Driving Higher Standards
Massie emphasizes that the impact of this niche process on the rest of the shop extends beyond improved workflow. It’s shaped the company’s identity as well, particularly its approach to quality control. When the shop got its start in the late ‘70s, ±0.0002-inch tolerances and 4-micron surface finishes far exceeded even the most stringent industry expectations, he says. The case was the same with the capability to consistently achieve process capability index (Cpk) values greater than 2, and sometimes as great as 4 (most customers today expect only about 1.33, he says).
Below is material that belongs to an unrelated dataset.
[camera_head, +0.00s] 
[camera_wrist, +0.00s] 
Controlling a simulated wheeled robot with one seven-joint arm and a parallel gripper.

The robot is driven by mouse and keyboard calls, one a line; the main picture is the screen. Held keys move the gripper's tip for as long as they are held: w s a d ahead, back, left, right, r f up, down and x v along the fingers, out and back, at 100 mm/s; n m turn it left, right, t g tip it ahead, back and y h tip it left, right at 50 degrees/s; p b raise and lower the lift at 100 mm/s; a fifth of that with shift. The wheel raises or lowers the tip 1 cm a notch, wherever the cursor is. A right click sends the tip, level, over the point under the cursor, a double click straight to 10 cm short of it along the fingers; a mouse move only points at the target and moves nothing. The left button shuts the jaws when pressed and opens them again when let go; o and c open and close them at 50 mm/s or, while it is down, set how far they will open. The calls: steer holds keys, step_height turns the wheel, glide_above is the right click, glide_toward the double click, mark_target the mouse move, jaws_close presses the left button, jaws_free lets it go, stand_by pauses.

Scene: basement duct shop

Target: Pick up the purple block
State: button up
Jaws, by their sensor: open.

Before long, however, customers naturally came to expect these levels of precision regardless of whether the job required it or was even suitable for Cavaforming. “Just by default, the quality of cold-formed cavities set a high benchmark for us over the years and really shaped our mentality,” Massie says. 
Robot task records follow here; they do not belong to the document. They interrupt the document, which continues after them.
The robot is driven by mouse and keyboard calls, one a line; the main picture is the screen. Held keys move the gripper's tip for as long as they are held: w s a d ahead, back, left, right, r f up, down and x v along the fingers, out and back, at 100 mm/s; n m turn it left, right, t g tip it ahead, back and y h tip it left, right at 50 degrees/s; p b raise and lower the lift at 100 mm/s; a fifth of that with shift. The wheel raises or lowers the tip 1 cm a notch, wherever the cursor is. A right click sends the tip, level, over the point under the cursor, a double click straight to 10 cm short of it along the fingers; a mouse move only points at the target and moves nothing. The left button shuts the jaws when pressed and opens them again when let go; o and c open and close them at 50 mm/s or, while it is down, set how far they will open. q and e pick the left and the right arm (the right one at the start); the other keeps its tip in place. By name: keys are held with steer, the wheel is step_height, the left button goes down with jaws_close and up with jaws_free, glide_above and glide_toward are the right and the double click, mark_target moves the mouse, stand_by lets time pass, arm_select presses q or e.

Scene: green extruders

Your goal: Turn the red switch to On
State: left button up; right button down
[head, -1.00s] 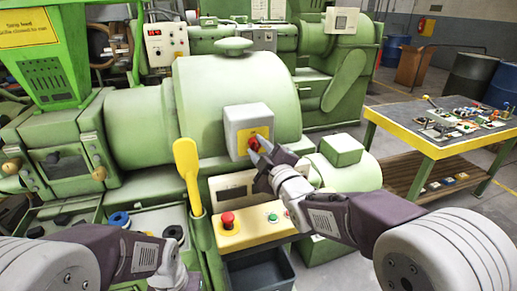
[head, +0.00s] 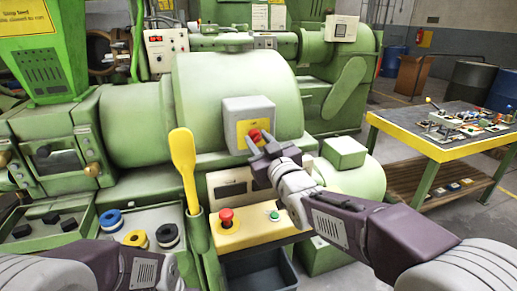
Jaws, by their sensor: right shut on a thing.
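The red switch (head: 254,135) sits on a yellow plate on the front of a grey box (head: 233,112) mounted on the green extruder (head: 208,82). My right gripper (head: 257,144) reaches it from the lower right and is shut on the switch; the fingers hide part of it. I cannot read the markings on the yellow plate. My left arm is at the bottom left; its gripper's fingers are not visible, cut off by the picture's lower edge.
A yellow lever (head: 184,165) stands upright left of the box. Below is a yellow panel (head: 247,233) with a red push button (head: 226,217) and a green button (head: 274,215). A yellow-edged table (head: 405,138) with small parts stands at the right.

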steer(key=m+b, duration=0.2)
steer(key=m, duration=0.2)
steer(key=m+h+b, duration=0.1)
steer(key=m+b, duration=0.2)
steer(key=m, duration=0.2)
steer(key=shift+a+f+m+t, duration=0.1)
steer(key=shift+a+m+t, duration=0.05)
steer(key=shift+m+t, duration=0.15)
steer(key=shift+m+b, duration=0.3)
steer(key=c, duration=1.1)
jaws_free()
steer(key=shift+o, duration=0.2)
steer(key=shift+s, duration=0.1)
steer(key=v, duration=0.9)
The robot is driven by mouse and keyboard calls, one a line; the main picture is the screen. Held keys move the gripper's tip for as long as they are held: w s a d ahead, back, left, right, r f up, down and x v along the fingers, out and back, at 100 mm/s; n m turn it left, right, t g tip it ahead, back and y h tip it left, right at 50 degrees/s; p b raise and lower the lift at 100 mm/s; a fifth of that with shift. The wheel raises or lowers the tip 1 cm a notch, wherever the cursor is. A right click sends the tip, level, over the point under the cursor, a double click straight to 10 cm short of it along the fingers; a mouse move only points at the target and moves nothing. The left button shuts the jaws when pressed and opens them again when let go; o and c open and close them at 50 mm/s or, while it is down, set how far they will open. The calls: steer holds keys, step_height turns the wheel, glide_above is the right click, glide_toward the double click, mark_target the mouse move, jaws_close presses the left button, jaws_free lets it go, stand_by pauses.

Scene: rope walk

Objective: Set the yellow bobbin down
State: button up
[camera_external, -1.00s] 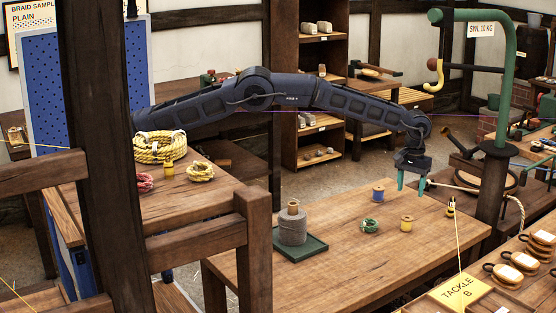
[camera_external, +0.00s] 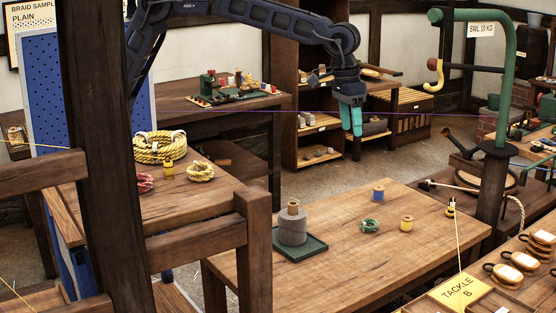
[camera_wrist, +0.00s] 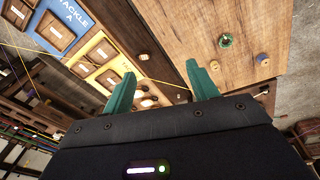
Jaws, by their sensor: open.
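A yellow bobbin (camera_external: 406,223) stands upright on the wooden table, right of a green coil (camera_external: 370,225) and in front of a blue bobbin (camera_external: 378,194). Nothing touches it. My gripper (camera_external: 351,121) hangs well above and beyond the table's back edge, to the left of the yellow bobbin and apart from it. In the wrist view its two teal fingers (camera_wrist: 162,88) are spread with nothing between them.
A grey spool (camera_external: 293,228) stands on a green base at the table's left. A green post with a hook (camera_external: 436,75) rises at the right. Another yellow bobbin (camera_external: 168,170) stands by yellow rope coils on the left bench. The table's front middle is clear.

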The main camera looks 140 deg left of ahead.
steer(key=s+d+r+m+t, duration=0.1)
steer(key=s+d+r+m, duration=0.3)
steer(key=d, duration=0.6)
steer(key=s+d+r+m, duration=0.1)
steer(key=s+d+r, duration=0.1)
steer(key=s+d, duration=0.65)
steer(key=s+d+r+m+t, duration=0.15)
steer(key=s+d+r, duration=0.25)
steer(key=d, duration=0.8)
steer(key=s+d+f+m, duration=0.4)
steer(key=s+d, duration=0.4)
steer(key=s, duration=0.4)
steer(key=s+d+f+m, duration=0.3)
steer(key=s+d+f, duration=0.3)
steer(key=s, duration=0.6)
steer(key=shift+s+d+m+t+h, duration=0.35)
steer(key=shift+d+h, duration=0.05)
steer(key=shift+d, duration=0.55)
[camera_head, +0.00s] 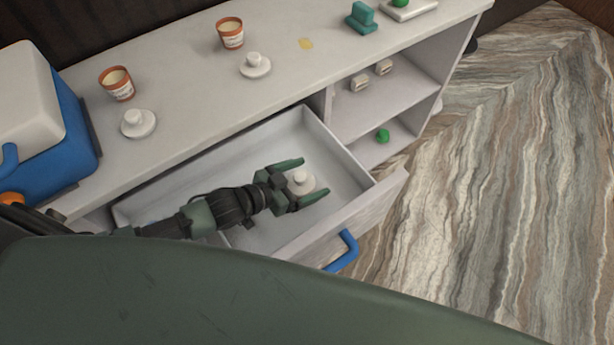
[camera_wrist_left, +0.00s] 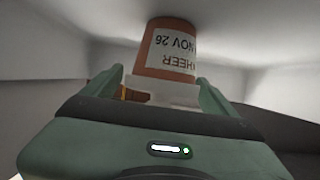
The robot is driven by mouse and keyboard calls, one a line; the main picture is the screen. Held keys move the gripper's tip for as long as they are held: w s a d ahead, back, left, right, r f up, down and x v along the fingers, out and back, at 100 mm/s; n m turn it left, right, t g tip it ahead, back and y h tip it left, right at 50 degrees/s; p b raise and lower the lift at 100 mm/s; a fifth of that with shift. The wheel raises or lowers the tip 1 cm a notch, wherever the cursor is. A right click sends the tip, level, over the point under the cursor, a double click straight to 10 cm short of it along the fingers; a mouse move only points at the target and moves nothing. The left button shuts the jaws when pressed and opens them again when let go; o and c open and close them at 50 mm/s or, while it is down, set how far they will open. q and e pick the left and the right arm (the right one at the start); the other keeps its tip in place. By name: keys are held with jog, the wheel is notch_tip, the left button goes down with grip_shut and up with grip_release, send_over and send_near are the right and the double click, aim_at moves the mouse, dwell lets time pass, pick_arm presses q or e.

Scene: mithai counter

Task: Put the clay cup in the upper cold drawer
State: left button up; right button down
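A lidded clay cup sits in the open drawer (camera_head: 334,152). In the head view only its white knobbed lid (camera_head: 301,183) shows. In the left wrist view the orange clay cup (camera_wrist_left: 160,62) appears upside down, with a "KHEER NOV 26" label and the pale lid nearest the camera. My left gripper (camera_head: 307,180) is in the drawer space with its fingers apart on either side of the lid; firm contact is not visible. The drawer has a blue handle (camera_head: 343,251). My right gripper is not in view.
Two open clay cups (camera_head: 117,83) (camera_head: 230,33) stand on the counter (camera_head: 190,92), with loose white lids (camera_head: 138,123) (camera_head: 255,65) nearby. A blue cooler (camera_head: 82,135) stands at left. Open shelves (camera_head: 390,100) adjoin the drawer at right.

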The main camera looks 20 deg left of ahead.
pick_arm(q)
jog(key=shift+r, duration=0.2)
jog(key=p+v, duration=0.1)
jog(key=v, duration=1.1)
For example, full volumetric cavity inspections have been “part of the culture” at this shop for decades, Massie says. Compared to measuring only “end to end”—that is, ensuring correct dimensions on both parting lines—Cavaform personnel drop various-sized ball bearings into both Cavaformed and EDM’ed cavities, then polish as necessary to ensure consistency throughout the entire length. The shop also inspects first-article cavities and other components to serve as validated masters. This isn’t a role played only by the quality control department, but also by every department on the floor, which checks part dimensions at dedicated stations after every stage of manufacturing. Each inspection is conducted twice, by two different personnel, no matter how elementary the measurement. This “buddy” system helps avoid mistakes. More importantly, it helps eliminate distinctions between EDM-burned cavities and those formed via rotary swaging, and in Massie’s view, that’s the true measure of Cavaform’s success. “We can’t treat work any differently based on how it’s processed,” he says. “Everything is held to the same standards.”